Jungian Interpretations
Although I have left out most of my own personal interpretations of my dreams, I have included a list of those described by more general Jungian analysis, at a cultural level.
- Dreams experienced from the perspective of reading a story are more distant to the ego.
- Deep water and subterranean things like earth, tunnels, or things found in the dirt are all symbols of the unconscious, and facing things alien to your own perception. Your reactions to what you find are key to how you feel about the psychic unknowns of your life.
- Finding rooms you haven't seen before is symbolic of exploring an unknown aspect of yourself
- Riding horses or driving cars are symbolically descriptive of how you perceive control of yourself and your life. Where you are sitting in the car in the dream, as well as who is with you and if you are driving, all describe parts of the dynamic. Similar can be said about horses.

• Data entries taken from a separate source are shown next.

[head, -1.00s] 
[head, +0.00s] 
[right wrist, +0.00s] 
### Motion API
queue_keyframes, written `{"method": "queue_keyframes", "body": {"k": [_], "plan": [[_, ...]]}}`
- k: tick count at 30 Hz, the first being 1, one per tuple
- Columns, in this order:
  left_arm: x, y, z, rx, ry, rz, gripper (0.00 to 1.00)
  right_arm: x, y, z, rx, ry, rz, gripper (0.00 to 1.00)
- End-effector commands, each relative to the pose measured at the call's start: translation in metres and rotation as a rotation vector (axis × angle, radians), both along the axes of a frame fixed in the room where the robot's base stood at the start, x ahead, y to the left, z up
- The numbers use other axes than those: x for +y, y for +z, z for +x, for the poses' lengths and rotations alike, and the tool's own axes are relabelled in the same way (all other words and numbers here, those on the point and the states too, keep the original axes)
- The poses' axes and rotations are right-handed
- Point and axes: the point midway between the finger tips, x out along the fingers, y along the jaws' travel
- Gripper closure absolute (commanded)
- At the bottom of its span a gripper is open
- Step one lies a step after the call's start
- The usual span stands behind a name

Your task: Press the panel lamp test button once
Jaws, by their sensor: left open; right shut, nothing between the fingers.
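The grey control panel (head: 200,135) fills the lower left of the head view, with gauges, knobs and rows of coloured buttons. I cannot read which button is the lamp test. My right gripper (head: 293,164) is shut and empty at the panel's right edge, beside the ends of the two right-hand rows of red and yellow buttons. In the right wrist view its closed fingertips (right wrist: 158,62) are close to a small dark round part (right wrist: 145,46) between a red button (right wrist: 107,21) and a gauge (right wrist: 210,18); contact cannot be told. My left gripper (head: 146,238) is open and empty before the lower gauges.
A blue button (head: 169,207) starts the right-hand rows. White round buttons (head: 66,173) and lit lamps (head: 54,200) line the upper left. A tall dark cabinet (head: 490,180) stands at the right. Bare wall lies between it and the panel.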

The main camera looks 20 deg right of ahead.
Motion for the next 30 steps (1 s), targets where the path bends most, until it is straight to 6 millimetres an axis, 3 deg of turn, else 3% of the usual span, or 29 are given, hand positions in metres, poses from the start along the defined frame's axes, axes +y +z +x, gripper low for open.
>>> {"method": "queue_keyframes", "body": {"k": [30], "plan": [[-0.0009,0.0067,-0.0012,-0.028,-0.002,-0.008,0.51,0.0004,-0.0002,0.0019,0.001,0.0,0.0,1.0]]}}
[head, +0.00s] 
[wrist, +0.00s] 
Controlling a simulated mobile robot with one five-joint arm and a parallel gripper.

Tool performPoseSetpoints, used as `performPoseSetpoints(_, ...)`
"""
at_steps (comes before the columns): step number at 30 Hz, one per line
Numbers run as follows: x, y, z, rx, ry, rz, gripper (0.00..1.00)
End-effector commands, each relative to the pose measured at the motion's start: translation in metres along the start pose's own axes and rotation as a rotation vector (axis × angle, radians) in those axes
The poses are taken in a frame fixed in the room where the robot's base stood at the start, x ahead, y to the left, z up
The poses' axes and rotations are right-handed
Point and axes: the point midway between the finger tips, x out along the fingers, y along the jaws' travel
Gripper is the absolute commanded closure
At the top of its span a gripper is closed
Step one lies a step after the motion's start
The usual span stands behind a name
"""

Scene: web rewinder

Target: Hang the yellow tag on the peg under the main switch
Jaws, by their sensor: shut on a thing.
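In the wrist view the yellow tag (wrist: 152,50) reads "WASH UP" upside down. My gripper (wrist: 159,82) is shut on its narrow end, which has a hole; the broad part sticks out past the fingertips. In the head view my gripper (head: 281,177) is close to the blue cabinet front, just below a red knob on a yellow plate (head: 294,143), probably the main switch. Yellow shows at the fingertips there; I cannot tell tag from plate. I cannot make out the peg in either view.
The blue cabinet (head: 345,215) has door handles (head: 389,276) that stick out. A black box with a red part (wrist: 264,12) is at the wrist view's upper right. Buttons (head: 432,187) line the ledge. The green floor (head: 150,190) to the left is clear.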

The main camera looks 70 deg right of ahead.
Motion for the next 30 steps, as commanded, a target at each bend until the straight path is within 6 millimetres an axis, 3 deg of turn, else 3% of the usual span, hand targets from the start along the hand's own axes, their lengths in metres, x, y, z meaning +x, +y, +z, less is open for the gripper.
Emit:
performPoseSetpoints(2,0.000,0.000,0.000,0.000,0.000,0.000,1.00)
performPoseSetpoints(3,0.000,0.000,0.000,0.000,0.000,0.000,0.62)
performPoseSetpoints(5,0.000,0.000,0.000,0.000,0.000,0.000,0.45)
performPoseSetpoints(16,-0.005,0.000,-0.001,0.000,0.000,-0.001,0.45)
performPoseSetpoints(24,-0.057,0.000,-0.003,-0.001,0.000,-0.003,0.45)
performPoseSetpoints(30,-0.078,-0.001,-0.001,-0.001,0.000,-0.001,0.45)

- A voice that comes from nowhere is a voice from the Self.
- Rooms in your house are symbolic of the Self. Whether the dream occurs in places like the living room, basement, bathroom, or even an unknown room you have never seen before all serve as symbolically unique aspects of the interpretation.
- Crossing something, like a bridge or river, is symbolic of facing a difficult transition and 'crossing' between different stages of your life.